Jonathan Wakely wrote:

> It's under discussion

That's certainly a good news. Anyway, I'll wait
with porting my framework to the newest GCC,
until this issue is settled, as:

a) "= default" works as I expect on gcc 4.5-20090604
and maybe it will still do in the future;
b) gcc 4.5-20091119 reports so many ICEs it is almost
useless;
c) it seems to have problems with overload resolution.

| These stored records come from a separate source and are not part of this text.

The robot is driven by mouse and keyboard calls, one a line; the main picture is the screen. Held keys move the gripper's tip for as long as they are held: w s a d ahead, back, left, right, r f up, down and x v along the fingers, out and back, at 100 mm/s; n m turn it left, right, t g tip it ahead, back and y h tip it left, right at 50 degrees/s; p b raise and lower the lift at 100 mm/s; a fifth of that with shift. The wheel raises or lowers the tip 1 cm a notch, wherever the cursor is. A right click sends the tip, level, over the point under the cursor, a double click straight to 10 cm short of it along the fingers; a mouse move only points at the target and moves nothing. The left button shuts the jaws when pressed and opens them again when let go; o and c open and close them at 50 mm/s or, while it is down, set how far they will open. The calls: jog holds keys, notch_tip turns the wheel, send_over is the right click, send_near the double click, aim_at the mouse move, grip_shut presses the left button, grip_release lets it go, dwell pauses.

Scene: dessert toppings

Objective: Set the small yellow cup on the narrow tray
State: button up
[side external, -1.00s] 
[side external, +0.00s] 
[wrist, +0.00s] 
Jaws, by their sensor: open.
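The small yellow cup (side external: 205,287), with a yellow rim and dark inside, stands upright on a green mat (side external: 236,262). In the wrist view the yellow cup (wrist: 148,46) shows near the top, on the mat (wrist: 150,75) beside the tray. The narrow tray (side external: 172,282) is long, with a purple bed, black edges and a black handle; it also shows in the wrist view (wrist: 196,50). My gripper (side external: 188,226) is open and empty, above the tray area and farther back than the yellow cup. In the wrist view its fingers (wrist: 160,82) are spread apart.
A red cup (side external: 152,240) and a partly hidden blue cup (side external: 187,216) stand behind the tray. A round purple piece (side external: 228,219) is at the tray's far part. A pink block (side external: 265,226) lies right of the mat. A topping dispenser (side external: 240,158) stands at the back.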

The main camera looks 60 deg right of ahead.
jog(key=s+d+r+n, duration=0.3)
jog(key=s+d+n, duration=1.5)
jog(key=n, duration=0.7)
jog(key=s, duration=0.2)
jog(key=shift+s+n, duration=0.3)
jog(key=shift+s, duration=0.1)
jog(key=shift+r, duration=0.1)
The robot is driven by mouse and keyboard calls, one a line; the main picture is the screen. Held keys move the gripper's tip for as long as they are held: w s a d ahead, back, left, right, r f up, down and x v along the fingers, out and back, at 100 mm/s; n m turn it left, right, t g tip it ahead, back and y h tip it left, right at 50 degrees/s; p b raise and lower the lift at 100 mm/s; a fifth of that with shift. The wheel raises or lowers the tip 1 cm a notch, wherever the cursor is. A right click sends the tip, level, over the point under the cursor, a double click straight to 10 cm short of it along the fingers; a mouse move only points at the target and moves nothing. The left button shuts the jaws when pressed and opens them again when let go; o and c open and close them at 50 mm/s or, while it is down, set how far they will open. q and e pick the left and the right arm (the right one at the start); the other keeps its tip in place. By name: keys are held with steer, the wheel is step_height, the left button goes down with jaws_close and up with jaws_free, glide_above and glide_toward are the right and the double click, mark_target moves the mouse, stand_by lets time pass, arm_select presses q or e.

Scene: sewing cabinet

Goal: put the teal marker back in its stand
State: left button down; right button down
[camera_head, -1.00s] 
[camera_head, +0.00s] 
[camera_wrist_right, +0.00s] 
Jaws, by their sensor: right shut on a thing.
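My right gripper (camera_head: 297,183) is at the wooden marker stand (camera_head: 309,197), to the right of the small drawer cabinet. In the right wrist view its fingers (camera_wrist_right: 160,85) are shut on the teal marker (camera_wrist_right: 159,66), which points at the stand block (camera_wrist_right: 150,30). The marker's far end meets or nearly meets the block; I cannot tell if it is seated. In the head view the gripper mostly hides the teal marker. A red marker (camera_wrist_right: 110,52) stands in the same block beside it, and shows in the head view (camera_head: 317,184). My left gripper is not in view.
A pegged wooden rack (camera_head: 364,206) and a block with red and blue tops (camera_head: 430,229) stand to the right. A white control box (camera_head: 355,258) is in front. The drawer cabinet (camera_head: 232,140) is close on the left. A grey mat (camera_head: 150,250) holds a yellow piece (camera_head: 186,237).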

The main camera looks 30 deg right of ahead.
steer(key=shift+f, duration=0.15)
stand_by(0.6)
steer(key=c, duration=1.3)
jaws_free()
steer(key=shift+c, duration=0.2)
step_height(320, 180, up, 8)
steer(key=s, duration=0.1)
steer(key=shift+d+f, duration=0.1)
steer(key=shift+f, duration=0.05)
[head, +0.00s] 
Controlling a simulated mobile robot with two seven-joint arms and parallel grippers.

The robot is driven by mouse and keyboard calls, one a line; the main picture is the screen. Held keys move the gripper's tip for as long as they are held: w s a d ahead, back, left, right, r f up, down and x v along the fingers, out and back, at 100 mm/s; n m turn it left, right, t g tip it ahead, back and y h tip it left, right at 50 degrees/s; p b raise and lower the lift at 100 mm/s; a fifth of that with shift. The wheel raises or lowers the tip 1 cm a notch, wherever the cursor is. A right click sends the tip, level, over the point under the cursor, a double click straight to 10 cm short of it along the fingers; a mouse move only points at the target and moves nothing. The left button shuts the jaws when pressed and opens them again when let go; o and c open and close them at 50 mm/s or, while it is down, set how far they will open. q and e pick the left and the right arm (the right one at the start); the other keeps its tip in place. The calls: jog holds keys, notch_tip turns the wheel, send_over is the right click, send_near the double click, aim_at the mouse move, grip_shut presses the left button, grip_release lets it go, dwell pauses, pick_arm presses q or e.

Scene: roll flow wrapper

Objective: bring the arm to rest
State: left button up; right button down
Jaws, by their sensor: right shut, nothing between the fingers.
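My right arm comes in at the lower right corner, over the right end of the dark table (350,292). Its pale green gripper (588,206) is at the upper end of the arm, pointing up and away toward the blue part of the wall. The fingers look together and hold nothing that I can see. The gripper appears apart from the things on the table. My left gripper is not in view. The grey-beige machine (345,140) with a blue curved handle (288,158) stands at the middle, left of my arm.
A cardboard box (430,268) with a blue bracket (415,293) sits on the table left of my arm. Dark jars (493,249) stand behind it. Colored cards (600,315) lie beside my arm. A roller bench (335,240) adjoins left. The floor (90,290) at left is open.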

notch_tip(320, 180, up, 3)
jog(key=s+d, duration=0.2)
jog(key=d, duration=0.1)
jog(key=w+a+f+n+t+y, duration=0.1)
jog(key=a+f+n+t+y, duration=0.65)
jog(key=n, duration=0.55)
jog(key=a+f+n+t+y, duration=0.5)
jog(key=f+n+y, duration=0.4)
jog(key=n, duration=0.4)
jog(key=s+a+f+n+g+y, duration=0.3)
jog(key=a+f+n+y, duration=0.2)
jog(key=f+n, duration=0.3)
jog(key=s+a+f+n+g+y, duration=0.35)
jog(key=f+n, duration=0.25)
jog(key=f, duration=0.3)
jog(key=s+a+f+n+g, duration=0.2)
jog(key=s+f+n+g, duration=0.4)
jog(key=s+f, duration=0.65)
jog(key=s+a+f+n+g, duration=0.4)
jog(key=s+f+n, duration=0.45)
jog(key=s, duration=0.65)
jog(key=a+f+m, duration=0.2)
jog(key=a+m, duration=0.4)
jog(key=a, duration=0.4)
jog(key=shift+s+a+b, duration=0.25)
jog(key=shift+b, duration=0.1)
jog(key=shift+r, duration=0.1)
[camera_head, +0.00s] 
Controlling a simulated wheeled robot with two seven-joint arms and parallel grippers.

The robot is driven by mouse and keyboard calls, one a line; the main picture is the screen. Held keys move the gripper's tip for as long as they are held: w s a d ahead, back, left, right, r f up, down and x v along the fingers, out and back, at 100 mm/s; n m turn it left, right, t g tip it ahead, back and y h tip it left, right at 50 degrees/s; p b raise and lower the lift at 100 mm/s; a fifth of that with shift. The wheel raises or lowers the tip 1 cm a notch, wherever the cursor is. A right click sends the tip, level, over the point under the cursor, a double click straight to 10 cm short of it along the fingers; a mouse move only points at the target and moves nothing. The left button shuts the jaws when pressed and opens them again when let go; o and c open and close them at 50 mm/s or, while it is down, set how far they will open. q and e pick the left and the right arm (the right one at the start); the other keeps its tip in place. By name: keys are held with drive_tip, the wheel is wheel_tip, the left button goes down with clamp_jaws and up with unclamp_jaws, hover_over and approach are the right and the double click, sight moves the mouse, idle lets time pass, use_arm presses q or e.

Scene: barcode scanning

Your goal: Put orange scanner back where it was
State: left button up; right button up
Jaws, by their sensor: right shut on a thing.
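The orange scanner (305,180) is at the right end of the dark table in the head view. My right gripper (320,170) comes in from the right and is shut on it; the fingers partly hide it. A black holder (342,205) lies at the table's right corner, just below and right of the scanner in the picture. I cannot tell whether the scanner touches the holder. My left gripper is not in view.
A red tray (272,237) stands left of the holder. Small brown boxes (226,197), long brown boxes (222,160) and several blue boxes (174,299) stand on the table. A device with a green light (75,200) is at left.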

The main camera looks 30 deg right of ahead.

I wanted lambdas, but it can wait -- the top of my
wish list, i.e. constructor inheritance/delegation is
not implemented yet anyway.

> but relax, notice it says "If it is explicitly
> defaulted on its first declaration,"
[...]
> inline Base::Base() = default;
> inline Base::~Base() = default;

Of course, I tried that and it works to some
extent, as on 20090604 defaulted virtual
destructors are not DLL-exported for some
reasons, but their {} counterparts are).

The point is that the only reason to have
defaulted functions is to provide comprehensive
syntax for obvious things. However:

inline Base::Base() {};
inline Base::~Base() {};

is even shorter than the defaulted version, not to mention:

class Base {
protected:

   Base() {};
   virtual ~Base() {};
};

which is the reason I dare to say the crippled version is useless.
What is the point of doing simple things in a complex way?